Opinion 14-175

December 11, 2014


Digest:         Town or village justices, either individually or as magistrates’ association members, must not participate in the design or implementation of a county-wide traffic diversion program.


Rules:          22 NYCRR 100.2; 100.2(A); Opinions 14-12; 13-33; 12-68; 10-113; 09-118; 07-22; 00-95 (Vol. XIX); 96-132 (Vol. XV); Joint Opinions 13-124/13-125/13-128/13-129; 10-32/10-48; 06-154/06-167.


         A magistrates’ association asks whether its members may accept an invitation to participate in “an ad hoc committee or focus group” convened by a county board of supervisors to “discuss and participate in the design of a ‘traffic diversion’ program” proposed by a county agency. The district attorney has advised the association that no defense attorneys have been invited to participate. The Committee has previously noted that such traffic ticket diversion programs permit defendants charged with certain Vehicle and Traffic Law violations in the local justice courts to enter into plea agreements that involve paying a fee to the District Attorney’s office and attending a defensive driving course (see Joint Opinion 10-32/10-48). Typically, the fines for the original charge would have been paid into the State treasury; indeed, a key feature of the diversion programs, from the perspective of some non-judge holders of public office, appears to be the reallocation of funds to local or county governments that would otherwise accrue to the State.
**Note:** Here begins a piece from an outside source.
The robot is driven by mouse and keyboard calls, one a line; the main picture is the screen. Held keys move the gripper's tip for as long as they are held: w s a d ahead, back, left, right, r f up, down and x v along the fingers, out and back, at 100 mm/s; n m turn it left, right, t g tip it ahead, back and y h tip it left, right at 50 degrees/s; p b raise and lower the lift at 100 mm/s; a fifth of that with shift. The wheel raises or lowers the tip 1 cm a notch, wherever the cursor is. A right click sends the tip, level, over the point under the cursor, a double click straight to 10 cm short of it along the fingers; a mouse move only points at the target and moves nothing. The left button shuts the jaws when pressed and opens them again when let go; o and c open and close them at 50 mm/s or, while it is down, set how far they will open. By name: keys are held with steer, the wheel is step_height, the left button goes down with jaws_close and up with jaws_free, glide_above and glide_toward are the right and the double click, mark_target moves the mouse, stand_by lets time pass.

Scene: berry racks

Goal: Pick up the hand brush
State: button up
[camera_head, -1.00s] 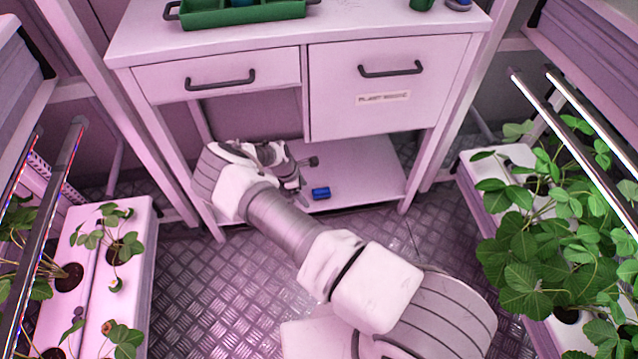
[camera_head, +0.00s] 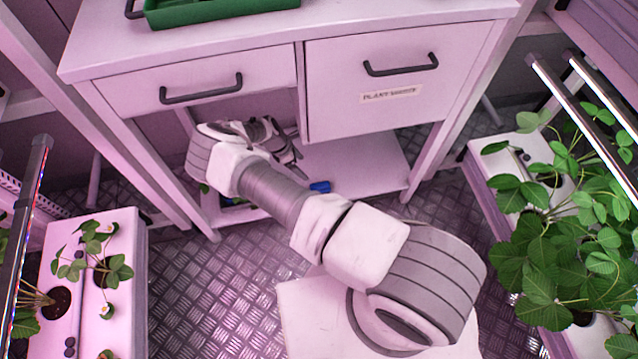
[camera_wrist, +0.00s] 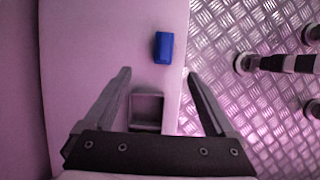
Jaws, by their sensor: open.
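I cannot make out a clear hand brush in either view. A small blue block (camera_head: 320,186) lies on the cabinet's lower shelf; it also shows in the wrist view (camera_wrist: 164,47), just past my fingertips. I cannot tell whether it is part of a brush. My gripper (camera_wrist: 158,73) is open, with nothing held between its fingers. In the wrist view a grey, square, hollow-looking piece (camera_wrist: 147,98) shows between the fingers, nearer the palm. In the head view my gripper (camera_head: 292,160) reaches under the drawers, above the shelf, and my arm hides part of the shelf.
The lower shelf (camera_head: 355,165) is bare to the right of the blue block. Small green and blue items (camera_head: 232,202) show at its left, partly hidden. Closed drawers (camera_head: 205,85) hang above. Plant racks stand left (camera_head: 115,310) and right (camera_head: 500,205). Metal flooring (camera_head: 225,285) lies between.

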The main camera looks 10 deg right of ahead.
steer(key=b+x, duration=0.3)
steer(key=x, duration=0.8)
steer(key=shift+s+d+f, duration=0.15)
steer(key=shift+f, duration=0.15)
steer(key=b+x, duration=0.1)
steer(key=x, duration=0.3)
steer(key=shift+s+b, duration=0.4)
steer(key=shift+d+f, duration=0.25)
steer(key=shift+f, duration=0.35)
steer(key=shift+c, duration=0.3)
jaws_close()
         A judge must always avoid even the appearance of impropriety (see 22 NYCRR 100.2) and must always act to promote public confidence in the judiciary’s integrity and impartiality (see 22 NYCRR 100.2[A]).

         The Committee has consistently advised that judges must maintain their independence from prosecutors and not participate in “what is essentially the work of the prosecutor’s office” (Opinion 00-95 [Vol. XIX]; accord Opinions 14-12; 13-33; 12-68; 10-113). In particular, the Committee has advised that “the court should not be the source or inspiration for a plea agreement as it would create an appearance of partiality and an indication that the judge is predisposed towards the defendant’s guilt” (Opinion 09-118; see also Opinions 14-12; 13-33; 12-68; 96-132 [Vol. XV] [“the justice should be careful to leave the initiation and conduct of plea negotiations to the person whose duty it is to prosecute the charge”]).

         Thus, the Committee has advised that a judge may approve a defendant’s participation in a traffic diversion program as part of a plea agreement, assuming the judge determines it is lawful and appropriate under governing law, provided the judge “[does] not encourage, suggest, or request any such [plea] agreements” (Opinion 07-22; see also Joint Opinion 10-32/10-48).

         Accordingly, the Committee concludes that it would not be appropriate for judges, whether individually or as representatives of a magistrates’ association, to participate in the design or implementation of a traffic diversion program which is intended to result in plea agreements, as this conduct “is essentially the work of the prosecutor’s office” (Opinions 14-12; 13-33; 12-68; 10-113; 00-95 [Vol. XIX]) and is tantamount to encouraging, suggesting or requesting plea agreements (see Joint Opinion 10-32/10-48; Opinion 07-22).1

         The appearance of impropriety is even greater where, as here, the proposed “ad hoc committee or focus group” would involve essentially private or “one-sided” meetings with local prosecutors and representatives of county agencies that may benefit from any proposed re-allocation of fines through the proposed traffic diversion program, without any representation of potentially countervailing interests (see, e.g., Joint Opinions 13-124, 13-125, 13-128, and 13-129 [“working with representatives of only one side of an issue” to develop policies, procedures or protocols to guide the court with respect to the counsel-at-arraignment program “could erode the public’s confidence in the impartiality and independence of the judiciary”]; 06-154/06-167 [Family Court judges must not participate in regularly-scheduled meetings with the representatives of a government agency which represents the interests of children and families, where the meetings involve discussion of substantive and procedural legal issues and do not include other agencies and parties representing other interests which are present in Family Court matters]).


         1 In addition, it would be difficult, if not impossible, for a judge to participate in designing a traffic diversion program without creating the impression that he/she is deliberately helping “divert” funds from the State treasury to local or county governments (cf. Joint Opinion 10-32/10-48; Opinion 07-22 [a judge may not consider, “as a factor in evaluating a particular [plea] agreement, whether the proceeds of an otherwise fair and lawful traffic fine accrue to the town versus state treasury”]).